Sunday, August 24, 2008

A wider point of view

As most of you have noticed, this blog has spent a significant amount of time focused on our visitors and on food. Now that's not a problem for me because we love seeing everyone who comes to visit and I get to eat all of these wonderful meals that Max fixes, but we are in a quiet time for visitors and some of you may not be so interested in how to make the perfect biscuit. I must admit that I am quite involved in these food experiments, but only as a pair of hands which are mostly involved in cleaning up the mess.

But I do have my own interests which really haven't been broached in this blog. Now, one of them is gardening, but that has to be satisfied by a few potted plants that are arranged near our windows in the apartment. Watering them on occasion is about all they need. That doesn't leave a lot to talk about. My other hobby is photography, and I must say that California does offer a wide variety of subjects to digitize. So if you like pictures, but not the technicalities about them, just enjoy the views. If you are more of a photo buff, here is some experimenting I did with my new lens. And for reference, my camera is a Nikon DX 50, SLR digital.

My latest acquisition is a fish eye lens that provides a 180 degree photographic view of the world. There is one problem with this wide view and that is that the lens brings in the full 180 view both from a vertical and a horizontal perspective, and then it places it on a flat rectangular image. This is the old round peg in square hole problem, so to make it fit the edges do get bent so they will fit.
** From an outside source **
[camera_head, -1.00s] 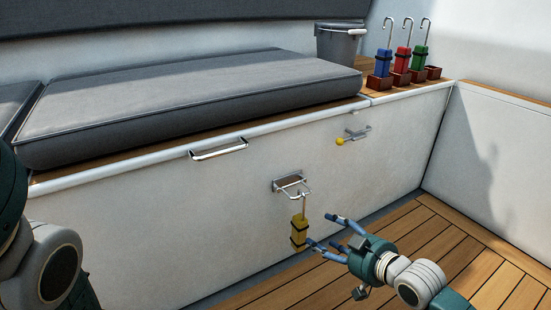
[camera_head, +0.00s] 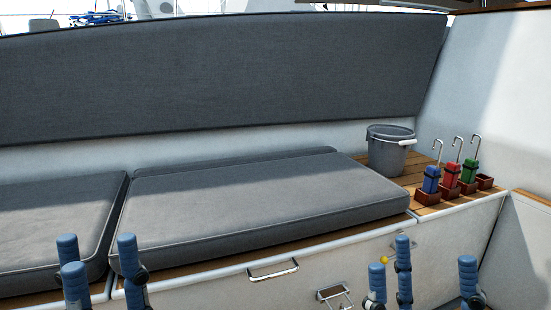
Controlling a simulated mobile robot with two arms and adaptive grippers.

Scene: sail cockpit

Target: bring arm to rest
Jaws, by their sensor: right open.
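My left gripper (camera_head: 98,256) points up at the lower left, its blue fingers spread and nothing between them. My right gripper (camera_head: 422,264) points up at the lower right, its blue fingers also spread and empty. Both stand in front of the white locker face, and their palms and arms are below the picture edge. The metal bracket (camera_head: 333,294) shows at the bottom edge between the grippers. The yellow block seen hanging on it earlier is out of view.
Grey cushions (camera_head: 260,205) lie on the bench. A grey bucket (camera_head: 390,152) stands at its right end, near blue (camera_head: 431,180), red (camera_head: 452,174) and green (camera_head: 470,171) hooked blocks in brown holders. A metal handle (camera_head: 273,270) and a yellow knob (camera_head: 384,260) are on the locker face.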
Some of the distortions are pretty amusing and my first experiments with this lens have been a lot of fun. So this post is a photo journey with a very wide point of view.

This picture of Max and her Too Cute show some the distortion issues with a fish eye. Note that the car looks even more like an egg and although this picture looks like the car is parked right on a corner, it's really in between these two cars on a straight street.
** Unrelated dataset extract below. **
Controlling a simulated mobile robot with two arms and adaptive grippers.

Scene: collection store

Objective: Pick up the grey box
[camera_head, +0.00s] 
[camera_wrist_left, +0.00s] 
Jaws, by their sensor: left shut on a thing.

Here is another example of fish eye distortion. This is a house around the corner from us that is up for sale. If you have an extra $45 million it could be yours. Again, this looks like a shot from the corner, but it's also taken on a straight street.

So what use is a lens like this that makes everything look so crooked? Well, if you focus on the distance you can get some wonderful wide angle scenery shots. This picture was taken a couple blocks from our apartment looking towards the bay with the fish eye and you can see that the trees on the left are bending in a bit. The wind does come from that direction, but they aren't quite bent that much.
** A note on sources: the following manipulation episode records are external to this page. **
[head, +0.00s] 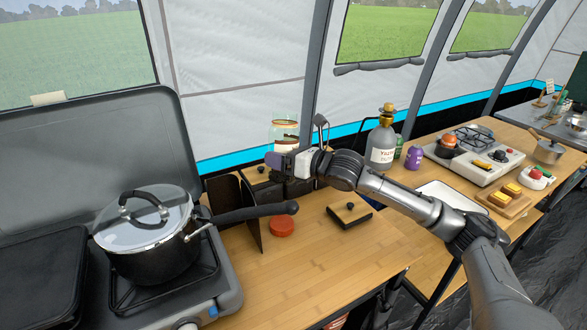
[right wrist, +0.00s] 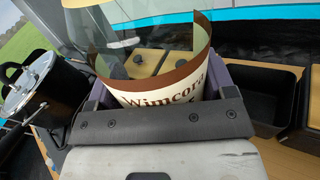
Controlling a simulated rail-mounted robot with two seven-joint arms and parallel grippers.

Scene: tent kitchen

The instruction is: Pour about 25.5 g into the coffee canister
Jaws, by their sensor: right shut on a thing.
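My right gripper (head: 290,161) is shut around a clear glass jar (head: 285,128) with a cream and brown label. Behind and below the gripper stand dark boxes (head: 297,188). In the right wrist view an open black box (right wrist: 265,100) lies to the right of the jar. I cannot tell which box is the coffee canister. My left gripper is out of view.
A red lid (head: 281,226) and a black lid with a wooden top (head: 349,214) lie on the wooden counter. A lidded pot (head: 155,250) stands on the stove at left. A grey bottle (head: 382,145) stands behind my right arm.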

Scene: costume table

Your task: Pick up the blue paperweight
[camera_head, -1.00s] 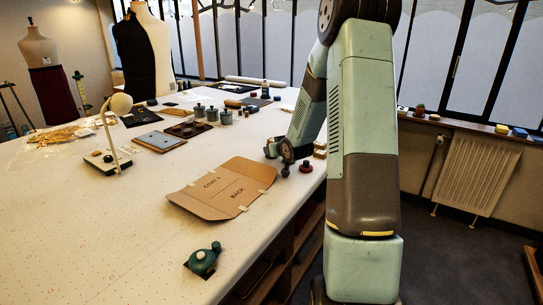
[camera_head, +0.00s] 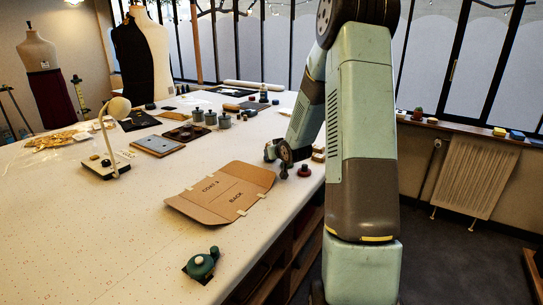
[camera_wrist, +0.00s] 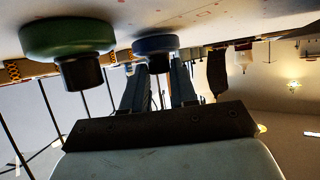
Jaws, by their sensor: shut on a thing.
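The blue paperweight (camera_wrist: 155,43) shows in the wrist view as a round blue disc with a dark knob, against the pale tabletop. My gripper (camera_wrist: 158,72) has its two fingers on either side of the knob and is shut on it. I cannot tell whether the disc still touches the table. In the head view my gripper (camera_head: 284,160) is low over the table's right edge, and I cannot make out the blue paperweight there.
A similar green paperweight (camera_wrist: 68,40) is close beside the blue one in the wrist view. In the head view a red knobbed piece (camera_head: 303,171) stands near the gripper.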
Here is the same view taken with my wide angle zoom lens that is an 18-55 mm zoom instead of the 10.5 mm with the fish eye. Note that the steps aren't even visible in this one although I took it from the same location.

This last weekend Max and I took a short road trip down the coast on Highway 1 to Santa Cruz, and then we came back up to San Francisco driving along the crest of the coastal Santa Cruz mountains, stopping along the way at Big Basin State Park, the oldest state park in California and the home to some wonderful Coastal Red Woods.

We decided to take the Too Cute again. It is really comfortable in the seats- Don's back doesn't hurt- though is BUMPY- and of course Don loves how it takes the corners. But at our first stop a Harley pulled up right beside us- and the "guys" had a talk about their machines. Notice that the Harley is just a tad longer than our Too Cute! And it's engine is 60% bigger and it costs about $5,000 more.
This next shot was taken along Highway 1 from some rocks right on the beach, but focused toward the horizon

Here is what it looks like when I focused on the incoming surf. It looks like a shot taken from out space with the curvature of the earth.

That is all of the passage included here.